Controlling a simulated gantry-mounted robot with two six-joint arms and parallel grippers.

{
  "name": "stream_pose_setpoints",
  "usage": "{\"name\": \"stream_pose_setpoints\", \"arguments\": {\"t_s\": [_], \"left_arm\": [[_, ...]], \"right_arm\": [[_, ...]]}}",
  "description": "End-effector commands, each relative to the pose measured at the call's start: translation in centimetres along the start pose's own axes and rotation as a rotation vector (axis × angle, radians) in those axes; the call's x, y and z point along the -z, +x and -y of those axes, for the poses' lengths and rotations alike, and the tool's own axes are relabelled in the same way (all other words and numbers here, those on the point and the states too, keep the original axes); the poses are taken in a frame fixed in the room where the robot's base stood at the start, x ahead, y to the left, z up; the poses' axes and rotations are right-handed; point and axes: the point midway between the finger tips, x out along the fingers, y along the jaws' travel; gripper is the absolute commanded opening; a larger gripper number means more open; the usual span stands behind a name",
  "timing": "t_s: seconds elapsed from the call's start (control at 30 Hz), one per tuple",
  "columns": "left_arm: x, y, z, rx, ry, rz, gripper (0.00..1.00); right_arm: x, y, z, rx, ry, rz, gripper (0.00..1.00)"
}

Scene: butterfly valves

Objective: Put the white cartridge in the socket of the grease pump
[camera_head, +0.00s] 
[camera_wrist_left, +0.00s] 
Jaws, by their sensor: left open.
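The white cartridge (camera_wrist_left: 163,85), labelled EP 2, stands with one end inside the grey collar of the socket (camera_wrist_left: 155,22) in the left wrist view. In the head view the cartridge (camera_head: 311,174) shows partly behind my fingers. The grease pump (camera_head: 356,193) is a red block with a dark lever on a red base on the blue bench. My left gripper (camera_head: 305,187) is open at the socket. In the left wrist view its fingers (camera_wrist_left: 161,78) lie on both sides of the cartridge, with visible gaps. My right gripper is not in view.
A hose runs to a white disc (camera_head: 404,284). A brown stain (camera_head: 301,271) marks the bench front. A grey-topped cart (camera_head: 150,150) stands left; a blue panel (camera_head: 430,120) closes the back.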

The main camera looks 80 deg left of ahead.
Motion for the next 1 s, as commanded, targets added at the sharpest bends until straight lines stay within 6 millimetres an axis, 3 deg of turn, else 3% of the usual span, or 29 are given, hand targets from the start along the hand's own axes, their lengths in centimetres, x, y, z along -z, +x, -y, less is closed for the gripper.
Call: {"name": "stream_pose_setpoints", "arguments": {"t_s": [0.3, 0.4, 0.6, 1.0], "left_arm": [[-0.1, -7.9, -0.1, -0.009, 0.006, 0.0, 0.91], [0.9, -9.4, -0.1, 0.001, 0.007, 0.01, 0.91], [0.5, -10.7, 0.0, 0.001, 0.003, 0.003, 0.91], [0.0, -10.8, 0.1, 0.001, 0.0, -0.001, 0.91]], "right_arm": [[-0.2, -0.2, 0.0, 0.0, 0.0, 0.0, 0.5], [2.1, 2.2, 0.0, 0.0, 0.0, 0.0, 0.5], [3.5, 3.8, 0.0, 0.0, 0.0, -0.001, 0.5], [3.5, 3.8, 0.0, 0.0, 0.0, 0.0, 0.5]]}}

◇ ◇ ◇ ◇ ◇ ◇ ◇

▶ **Directions**:
All lines from the beginning of the material above through the one with "Objective: Put the" need to be returned exactly; please return those and only those.

▶ **Complete answer**:
Controlling a simulated gantry-mounted robot with two six-joint arms and parallel grippers.

{
  "name": "stream_pose_setpoints",
  "usage": "{\"name\": \"stream_pose_setpoints\", \"arguments\": {\"t_s\": [_], \"left_arm\": [[_, ...]], \"right_arm\": [[_, ...]]}}",
  "description": "End-effector commands, each relative to the pose measured at the call's start: translation in centimetres along the start pose's own axes and rotation as a rotation vector (axis × angle, radians) in those axes; the call's x, y and z point along the -z, +x and -y of those axes, for the poses' lengths and rotations alike, and the tool's own axes are relabelled in the same way (all other words and numbers here, those on the point and the states too, keep the original axes); the poses are taken in a frame fixed in the room where the robot's base stood at the start, x ahead, y to the left, z up; the poses' axes and rotations are right-handed; point and axes: the point midway between the finger tips, x out along the fingers, y along the jaws' travel; gripper is the absolute commanded opening; a larger gripper number means more open; the usual span stands behind a name",
  "timing": "t_s: seconds elapsed from the call's start (control at 30 Hz), one per tuple",
  "columns": "left_arm: x, y, z, rx, ry, rz, gripper (0.00..1.00); right_arm: x, y, z, rx, ry, rz, gripper (0.00..1.00)"
}

Scene: butterfly valves

Objective: Put the white cartridge in the socket of the grease pump

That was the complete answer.